- 1 cup unsalted butter (room temperature)
- 2 1/2 cups all-purpose flour (sifted)
- 1 tablespoon baking powder
- 1 pinch salt
- 1 lemon
- 1 cup milk
- 1 cup poppy seeds (plus more for sprinkling)
- 1 tablespoon vanilla extract
- 1 1/4 cups sugar
- 4 large eggs (room temperature)
- 1 1/2 cups lemon curd (homemade or store-bought)
- 1 cup heavy cream
- Preheat oven to 350 degree F. Line cupcake pan with liners.
- Sift together flour, baking powder, and salt two times into a bowl; set aside. Grate zest of lemon into a small saucepan and add milk and poppy seeds. Heat over high heat until steaming; let cool to room temperature. Add vanilla extract.
- In the bowl of an electric mixer fitted with the paddle attachment, cream butter until soft. Gradually add sugar; beat on medium speed until very fluffy, about 5 minute, scarping down sides of bowl several times. Add eggs one at a time, beating well after each addition; continue beating on medium-high speed until smooth, about 1 minute.

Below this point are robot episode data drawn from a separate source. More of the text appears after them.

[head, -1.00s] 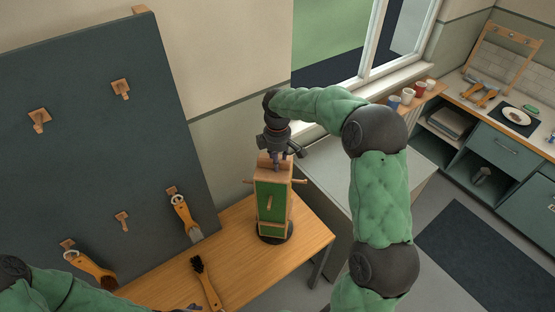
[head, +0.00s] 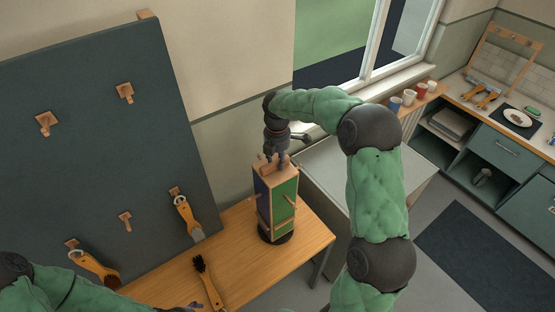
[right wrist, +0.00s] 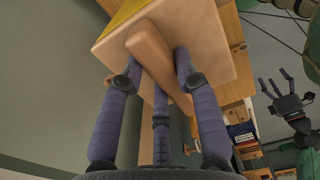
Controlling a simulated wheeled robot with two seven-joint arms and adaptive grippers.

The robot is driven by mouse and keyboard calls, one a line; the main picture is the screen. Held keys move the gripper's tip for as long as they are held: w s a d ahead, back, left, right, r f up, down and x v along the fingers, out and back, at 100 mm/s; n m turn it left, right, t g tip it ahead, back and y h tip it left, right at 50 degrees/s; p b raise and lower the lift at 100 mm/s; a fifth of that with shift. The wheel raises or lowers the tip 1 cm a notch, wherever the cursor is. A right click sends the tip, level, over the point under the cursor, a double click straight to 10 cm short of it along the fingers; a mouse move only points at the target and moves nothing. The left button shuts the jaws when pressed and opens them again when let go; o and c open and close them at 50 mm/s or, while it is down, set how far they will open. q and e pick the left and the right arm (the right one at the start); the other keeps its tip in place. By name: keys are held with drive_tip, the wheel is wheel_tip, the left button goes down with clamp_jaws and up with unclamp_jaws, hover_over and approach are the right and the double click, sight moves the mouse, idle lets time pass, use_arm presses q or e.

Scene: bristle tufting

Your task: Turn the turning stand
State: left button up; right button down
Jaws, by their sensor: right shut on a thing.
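The turning stand (head: 284,203) is an upright box on a dark round base at the right end of the wooden table. A green face points to the front right and a dark blue face to the front left, with wooden pegs sticking out. My right gripper (head: 275,162) comes down from above onto its top. In the right wrist view, its fingers are shut on the stand's wooden top bar (right wrist: 160,62). My left gripper (right wrist: 290,103) shows at the right of that view, apart from the stand, with its fingers spread and empty.
A dark pegboard (head: 90,130) with wooden hooks stands behind the table (head: 240,260). Brushes hang on its lower hooks, and another brush (head: 207,283) lies on the table. A grey counter (head: 325,165) stands behind to the right.

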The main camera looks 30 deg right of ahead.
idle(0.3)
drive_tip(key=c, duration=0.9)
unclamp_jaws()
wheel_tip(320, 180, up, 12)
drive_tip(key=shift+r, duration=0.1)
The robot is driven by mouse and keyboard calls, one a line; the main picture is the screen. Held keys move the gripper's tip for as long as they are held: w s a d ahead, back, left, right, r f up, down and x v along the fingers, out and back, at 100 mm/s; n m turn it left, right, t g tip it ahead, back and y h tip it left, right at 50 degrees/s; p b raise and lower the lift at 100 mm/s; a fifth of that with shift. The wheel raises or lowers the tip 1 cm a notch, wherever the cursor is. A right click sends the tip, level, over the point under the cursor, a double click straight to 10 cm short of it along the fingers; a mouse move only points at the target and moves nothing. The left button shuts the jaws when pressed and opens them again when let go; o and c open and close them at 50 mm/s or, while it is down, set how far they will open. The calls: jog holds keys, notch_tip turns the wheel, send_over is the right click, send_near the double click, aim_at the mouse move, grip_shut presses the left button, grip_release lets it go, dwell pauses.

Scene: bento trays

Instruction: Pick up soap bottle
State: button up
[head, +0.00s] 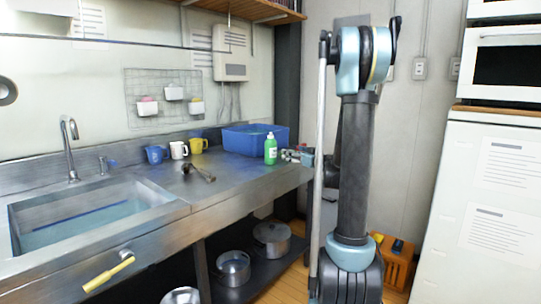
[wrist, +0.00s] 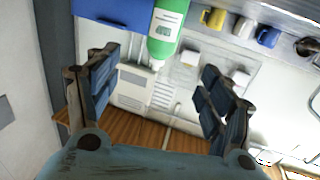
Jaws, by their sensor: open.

- Add flour mixture in three additions, alternating with milk mixture and beginning and ending with flour. Beat on low speed until just combined. Divide batter evenly for the cupcakes, about 2/3 full each. Bake until tops are golden brown or until a cake tester inserted in center of cakes comes out clean, 20 to 25 minutes, rotating pans once if needed. Let cupcakes cool completely on wire racks. Cakes can be made a day ahead before serving if desired.
- Cut out a cone from each cupcake and trim the ends of the cones. Fill the hollowed cupcakes with lemon curd-whipped cream. Replace each top. Frost cupcake tops with more lemon curd-whipped cream and sprinkle some poppy seeds.